La Cassazione invece ha riconosciuto il diritto all’assegno, sostenendo che il rapporto giuridico fra l’agenzia per il lavoro e il lavoratore si realizza anche nei periodi di disponibilità, confermando quindi la natura retributiva dell’indennità di disponibilità, peraltro già gravata da contribuzione previdenziale piena.

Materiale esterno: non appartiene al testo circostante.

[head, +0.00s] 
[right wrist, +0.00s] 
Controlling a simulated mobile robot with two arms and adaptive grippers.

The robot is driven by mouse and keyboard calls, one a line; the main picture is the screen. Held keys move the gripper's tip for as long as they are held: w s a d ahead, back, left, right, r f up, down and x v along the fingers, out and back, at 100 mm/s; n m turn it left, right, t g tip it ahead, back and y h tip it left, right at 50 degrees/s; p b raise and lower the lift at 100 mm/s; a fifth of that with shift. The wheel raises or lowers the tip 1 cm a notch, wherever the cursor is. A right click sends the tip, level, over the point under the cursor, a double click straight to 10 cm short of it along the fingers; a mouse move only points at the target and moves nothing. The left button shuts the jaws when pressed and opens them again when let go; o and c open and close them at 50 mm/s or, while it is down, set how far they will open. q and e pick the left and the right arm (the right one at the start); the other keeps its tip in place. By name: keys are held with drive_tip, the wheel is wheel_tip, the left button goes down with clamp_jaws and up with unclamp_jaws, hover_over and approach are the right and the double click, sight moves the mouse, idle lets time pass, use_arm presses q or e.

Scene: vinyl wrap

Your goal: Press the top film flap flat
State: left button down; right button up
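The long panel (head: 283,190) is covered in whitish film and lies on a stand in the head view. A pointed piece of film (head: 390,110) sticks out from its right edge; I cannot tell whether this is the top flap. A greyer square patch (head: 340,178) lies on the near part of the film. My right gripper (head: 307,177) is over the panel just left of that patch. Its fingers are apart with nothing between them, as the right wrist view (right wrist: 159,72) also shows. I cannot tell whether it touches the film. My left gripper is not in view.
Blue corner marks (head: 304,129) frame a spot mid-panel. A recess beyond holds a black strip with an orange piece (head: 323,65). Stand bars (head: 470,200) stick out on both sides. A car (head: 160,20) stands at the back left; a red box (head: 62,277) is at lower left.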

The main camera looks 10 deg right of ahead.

A supporto dei propri convincimenti i giudici hanno legittimamente richiamato, in analogia, ciò che succede già per i lavoratori marittimi in regime di continuità, che al contrario dei somministrati hanno accesso all’Anf nei periodi retribuiti di “riposo a terra”.

La decisione della Cassazione è il frutto del lungo e complesso lavoro di Nidil in questi anni, in cui, di fronte all’indifferenza dell’Inps rispetto alle nostre ragioni a sostegno dei diritti dei lavoratori in coerenza con quanto previsto dalla legge, l’ultima opzione possibile è stata quella della via giudiziaria, attraverso la quale siamo riusciti a raggiungere il nostro obiettivo.

E’ necessario adesso aprire un confronto sia con il ministero del lavoro che con l’Inps, affinché possa essere riformata l’interpretazione restrittiva che in questi anni ha negato il diritto all’Anf, estendendo così il principio fissato nel caso concreto dai giudici di Cassazione a tutti i somministrati che si trovano nella stessa condizione. In caso contrario continueremo a percorrere la strada del contenzioso legale, per garantire a tutte le lavoratrici e a tutti i lavoratori in somministrazione la piena tutela dei propri diritti.